Restate the listing that follows word for word, without its pictures.

- [Source excerpt]
=====
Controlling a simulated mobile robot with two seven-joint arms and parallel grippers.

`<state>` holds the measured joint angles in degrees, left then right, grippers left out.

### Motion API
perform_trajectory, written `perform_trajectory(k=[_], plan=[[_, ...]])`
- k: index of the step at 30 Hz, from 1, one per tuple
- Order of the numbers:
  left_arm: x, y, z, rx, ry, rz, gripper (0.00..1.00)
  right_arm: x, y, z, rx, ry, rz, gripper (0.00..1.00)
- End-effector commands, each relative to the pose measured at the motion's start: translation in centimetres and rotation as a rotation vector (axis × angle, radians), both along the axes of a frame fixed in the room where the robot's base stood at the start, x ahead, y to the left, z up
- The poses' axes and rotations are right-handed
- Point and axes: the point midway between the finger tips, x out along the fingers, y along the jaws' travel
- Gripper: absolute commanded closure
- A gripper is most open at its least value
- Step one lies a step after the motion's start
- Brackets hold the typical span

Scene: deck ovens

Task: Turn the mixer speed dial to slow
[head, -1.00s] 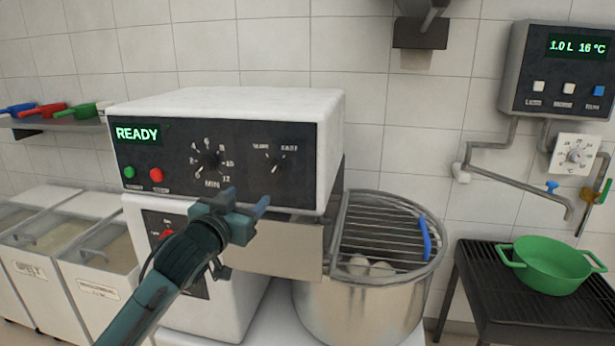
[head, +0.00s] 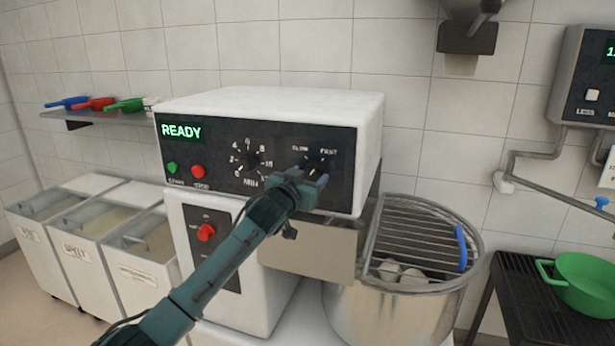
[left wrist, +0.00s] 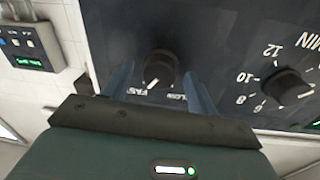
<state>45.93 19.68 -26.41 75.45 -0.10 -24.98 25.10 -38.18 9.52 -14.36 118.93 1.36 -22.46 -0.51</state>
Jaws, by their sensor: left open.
=====
- [In response]
Controlling a simulated mobile robot with two seven-joint arms and parallel grippers.

`<state>` holds the measured joint angles in degrees, left then right, grippers left out.

### Motion API
perform_trajectory, written `perform_trajectory(k=[_], plan=[[_, ...]])`
- k: index of the step at 30 Hz, from 1, one per tuple
- Order of the numbers:
  left_arm: x, y, z, rx, ry, rz, gripper (0.00..1.00)
  right_arm: x, y, z, rx, ry, rz, gripper (0.00..1.00)
- End-effector commands, each relative to the pose measured at the motion's start: translation in centimetres and rotation as a rotation vector (axis × angle, radians), both along the axes of a frame fixed in the room where the robot's base stood at the start, x ahead, y to the left, z up
- The poses' axes and rotations are right-handed
- Point and axes: the point midway between the finger tips, x out along the fingers, y along the jaws' travel
- Gripper: absolute commanded closure
- A gripper is most open at its least value
- Step one lies a step after the motion's start
- Brackets hold the typical span

Scene: deck ovens

Task: Turn the mixer speed dial to slow
[head, -1.00s] 
[head, +0.00s] 
[left wrist, +0.00s] 
<state>45.93 19.68 -26.41 75.45 -0.10 -24.98 25.10 -38.18 9.52 -14.36 118.93 1.36 -22.46 -0.51</state>
Jaws, by their sensor: left open.

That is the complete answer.